7. Courtney, Montesquieu and Burke (11 Apr 2020)

 Montesquieu deeply influenced Burke, particularly regarding the parliamentarian’s understanding of the British constitution and application of history. While sharing common views of l’esprit generale (roughly, sociological characteristics which interact with a country’s laws), the legislator (a representative not a delegate), and natural law (a superstructure for l’esprit), Burke’s outstanding debt consists of applying the Frenchman’s methods in a partisan way.

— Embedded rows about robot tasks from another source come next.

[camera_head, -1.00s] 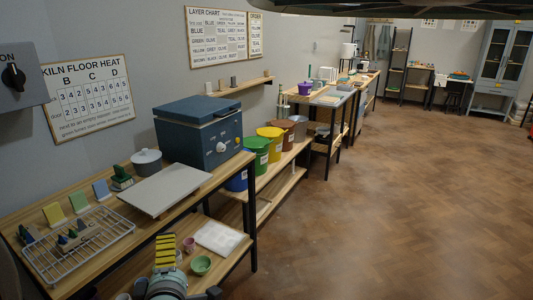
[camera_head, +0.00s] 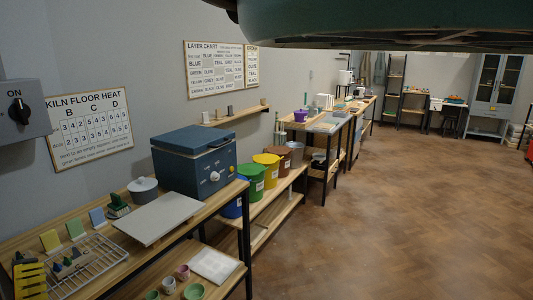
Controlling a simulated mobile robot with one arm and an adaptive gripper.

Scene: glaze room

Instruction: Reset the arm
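A large teal part of my arm fills the top right of the view.
A white tile (camera_head: 214,265) and small bowls, one a green bowl (camera_head: 193,291), sit on the lower shelf. The floor (camera_head: 360,220) at right is clear.

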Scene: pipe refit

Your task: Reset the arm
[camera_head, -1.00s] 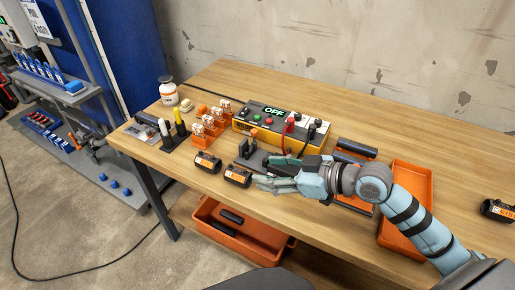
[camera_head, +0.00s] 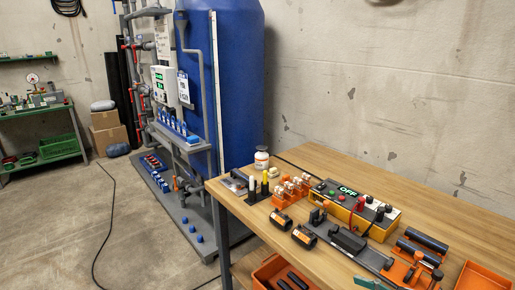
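Two pale teal tips at the bottom edge of the head view look like the fingertips of my right gripper (camera_head: 403,279). They stand well apart, with nothing held visible between them. The rest of this gripper and its arm is cut off below the picture. The tips are at the near side of the wooden workbench (camera_head: 465,227), by a dark clamp-like fixture (camera_head: 348,241). My left gripper and arm are not in view.
An orange bin (camera_head: 268,272) sits below. A blue tank (camera_head: 236,75) stands behind; open floor lies left.

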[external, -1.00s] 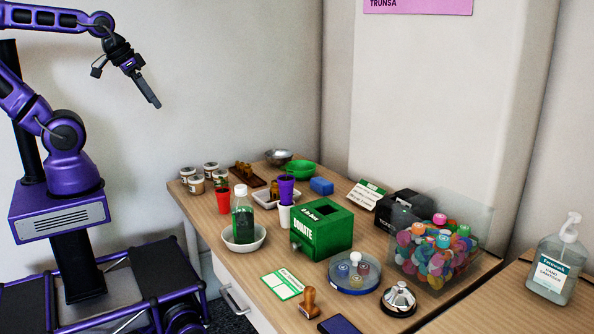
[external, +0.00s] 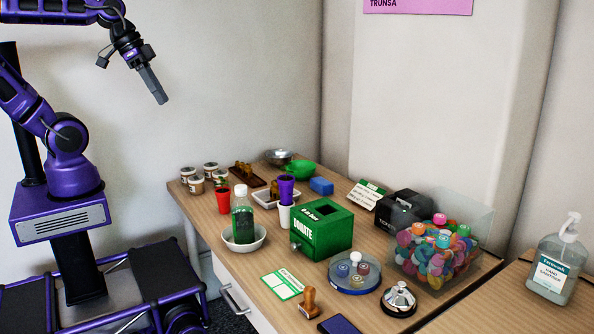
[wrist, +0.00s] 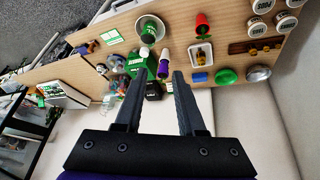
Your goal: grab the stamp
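The stamp (external: 309,302) has a brown wooden handle and stands upright near the front edge of the table, between a green-and-white card and a dark blue pad (external: 338,325). My gripper (external: 160,98) is high in the air at the upper left, far from the stamp and pointing down to the right. In the wrist view my gripper (wrist: 158,80) shows its two dark fingers spread apart with nothing between them.
Behind stand a green donation box (external: 322,230), a bottle in a bowl (external: 243,220) and a clear bin (external: 445,250). The air around my gripper is free.

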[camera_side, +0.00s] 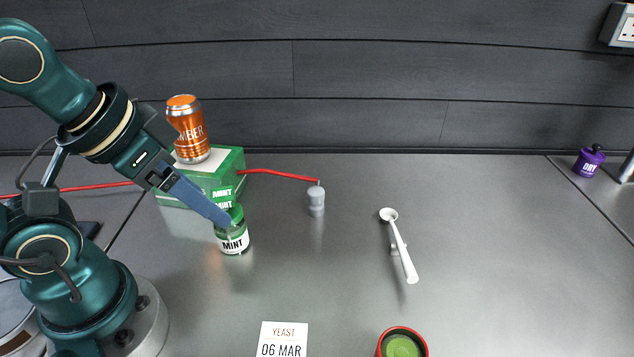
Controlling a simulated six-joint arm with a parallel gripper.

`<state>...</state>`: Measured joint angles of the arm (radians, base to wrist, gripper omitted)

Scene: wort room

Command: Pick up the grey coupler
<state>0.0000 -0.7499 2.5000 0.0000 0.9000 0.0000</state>
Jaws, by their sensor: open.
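The grey coupler (316,201) stands upright on the steel worktop in the middle of the view. It is a small cylinder with a narrower top, and the end of a red hose (280,174) meets it at the top; I cannot tell whether they are joined. My gripper (223,217) is to the left of the coupler and apart from it. Its blue-grey fingers point down to the right, at the lid of a green mint jar (234,238). The jaws are open. The gap between the fingers does not show clearly, and I cannot tell whether they touch the jar.
A green mint box (229,164) carries an orange can (188,130) behind my gripper. A white spoon (401,250) lies right of the coupler. A yeast card (283,340) and a red-rimmed cup (402,333) are in front. A purple jar (588,162) stands far right. The worktop around the coupler's front is clear.

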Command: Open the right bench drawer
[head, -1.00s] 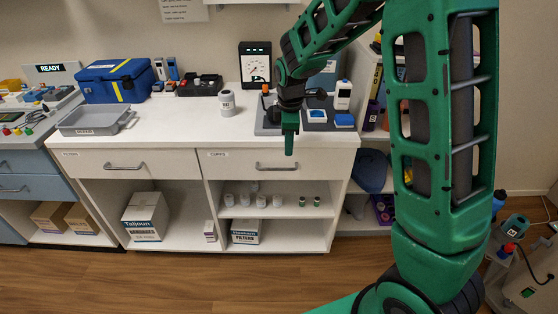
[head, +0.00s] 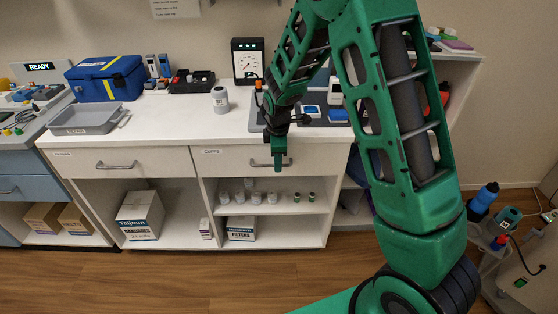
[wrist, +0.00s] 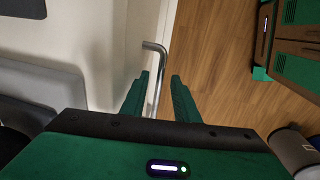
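The right bench drawer (head: 225,161) has a pale front and looks shut, flush with the bench. Its metal bar handle (head: 258,162) is partly hidden behind my gripper (head: 279,166), which points down at the handle's right part. In the wrist view, the handle (wrist: 156,72) runs between the two fingers of my gripper (wrist: 160,92), closer to the left finger. The fingers are apart, with a clear gap between the bar and the right finger. Whether the left finger touches the bar, I cannot tell.
The left drawer (head: 150,160) is shut. Above, the white benchtop (head: 175,122) carries a grey tray (head: 85,119), a blue bag (head: 106,78) and a white jar (head: 220,98). Open shelves below hold boxes (head: 140,214) and small bottles. The wooden floor in front is clear.

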From Montesquieu, Burke learned to derive a people’s nature from geographic, sociological, and historical events and used it to craft Rockingham ‘propaganda’ in political disputes over the American rebellion, Indian governance and the Hastings trial, and George III’s role in politics. Burke’s rationalizations do not rise to the level of political thought. But the era’s constitutional struggles particularly trouble this interpretation. Montesquieu’s identifying British separation of powers proved popular for articulating the outcome of 17th-century politics. Burke, an early enthusiast, opposed George’s capacity to influence Parliament and contended (in 1782) the crown’s power should be limited to appearance. Courtney observes the monarch conformed with the letter of the law, but elsewhere he says Burke bridged from Montesquieu to Bagehot’s 19th-century understanding. Further, he allows Reflections on the Revolution in France indeed rose to the level of political thought: Burke skillfully enunciated commonly held views or showed the way back to classical views. (In this, Courtney anachronistically calls Burke conservative.) The author holds to Namier’s view of individual behavior being explicable by classifiable political types, and the broad sweep of events corresponding to this structure, so to concede Burke’s originality is to undermine his presuppositions. Courtney also seems unhappy Burke moved on from considering history a repository of ‘scientific laws’ to a storehouse of the wisdom of precedent, and that he articulated principles for making these accessible.